By Lynda Bourne
Accurately predicting project outcomes has always been difficult. The standard tools in use today for doing so don’t offer much help. These tools work on the assumption that the planned duration or cost of future work is the best option to use for calculating completion outcomes.
The significant exceptions to this approach are earned value (EV) and earned schedule (ES). EV, ES and some other tools do adjust future performance based on past performance to predict outcomes—and they have demonstrated significantly more accuracy as a consequence. But no mainstream control tools deal with the management opportunity to actively change future performance with the use of incentive and motivation.
The performance of any activity is influenced by:
- Management competence, in organizing the work and the workers
- The availability of the right resources, tools and equipment
- The skill of the workers
- Workers’ incentives and motivations. Incentives are extrinsic, while motivations are intrinsic.
Incentive Schemes and Motivation Theory
Incentives in the form of piece rates have been used since the commercial revolution of the 11th and 12th centuries. Then in the 20th century, a range of more sophisticated payment schemes were introduced by management consultants looking to drive enhanced productivity (some of the better known are outlined in the chart above – click for more information).
The word “piecework” first appears in writing around the year 1549. Under this system a worker is paid for each piece of work he produces. Since the 16th century, a wide variety of incentive schemes have been developed to encourage productivity by directly linking payments to performance.
Individual schemes are either time-based, with incentives being paid for completing on time or early, or production-based, with workers paid based on the number of items produced.
Group incentive schemes reward team performance by paying a group bonus instead of individual bonuses. The bonus is distributed among all the employees of the organization or team.
From the 1920s onward, management researchers began to realize simple incentive schemes were not sufficient and a range of motivational theories were developed.
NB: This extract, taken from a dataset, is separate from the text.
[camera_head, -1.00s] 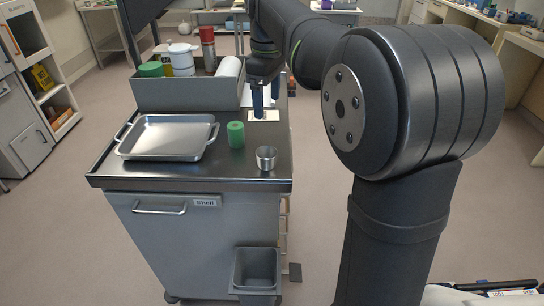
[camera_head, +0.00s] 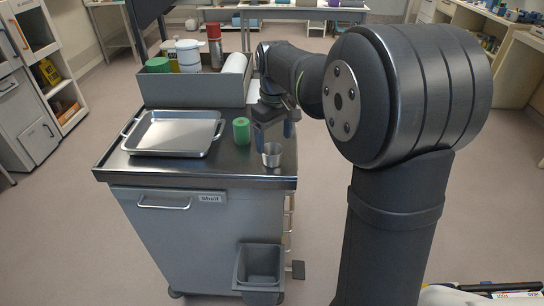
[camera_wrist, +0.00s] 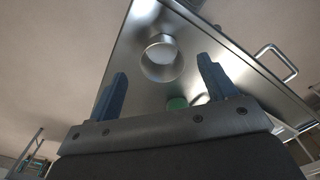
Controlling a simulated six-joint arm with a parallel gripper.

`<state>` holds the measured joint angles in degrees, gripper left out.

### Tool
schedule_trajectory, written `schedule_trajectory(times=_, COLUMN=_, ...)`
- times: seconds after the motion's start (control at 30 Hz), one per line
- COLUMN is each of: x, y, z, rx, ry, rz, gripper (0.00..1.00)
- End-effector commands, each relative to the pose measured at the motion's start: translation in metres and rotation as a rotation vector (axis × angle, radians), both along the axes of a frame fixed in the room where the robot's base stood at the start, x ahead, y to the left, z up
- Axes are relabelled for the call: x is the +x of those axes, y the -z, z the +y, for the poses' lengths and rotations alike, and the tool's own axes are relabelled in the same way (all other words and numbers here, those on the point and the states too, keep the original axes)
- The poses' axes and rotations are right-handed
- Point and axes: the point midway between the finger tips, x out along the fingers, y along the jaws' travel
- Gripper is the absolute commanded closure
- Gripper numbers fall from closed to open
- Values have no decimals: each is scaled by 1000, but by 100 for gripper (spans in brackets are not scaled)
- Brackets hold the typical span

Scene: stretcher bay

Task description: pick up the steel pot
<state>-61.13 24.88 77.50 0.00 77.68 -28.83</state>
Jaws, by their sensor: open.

Management theorists are still debating whether it is possible to motivate a person or if motivation is an internal state that can be encouraged. However, there is a consistent view that when motivation is increased, productivity increases.
The Planning Conundrum
From the 12th century on, managers have known that well-directed incentive schemes can influence worker behaviour. Consequently, we know the productivity of a worker is a variable based on how he or she responds to various incentives and motivators.
Similarly, the emergence of scientific management and other management theories in the 20th century also highlighted the importance of organization and planning of work, and the workspace, in enhancing productivity. Improvements are always possible.
However, these concepts are largely ignored in project planning and control disciplines. Plans are set based on estimates made at the beginning of the project and rarely changed; at best, tools such as EV adjust future estimates based on performance to date.
What seems to be missing is a process that takes an objective look at productivity and identifies the changes needed to improve productivity to the levels needed to achieve project objectives. The concepts of process improvement and total quality management exist in general management and are mentioned in the A Guide to the Product Management Body of Knowledge (PMBOK® Guide), but no one seems to have moved these concepts into the domain of project planning and controls.
How do you think we could better approach the management of future work to enhance productivity and deliver better outcomes?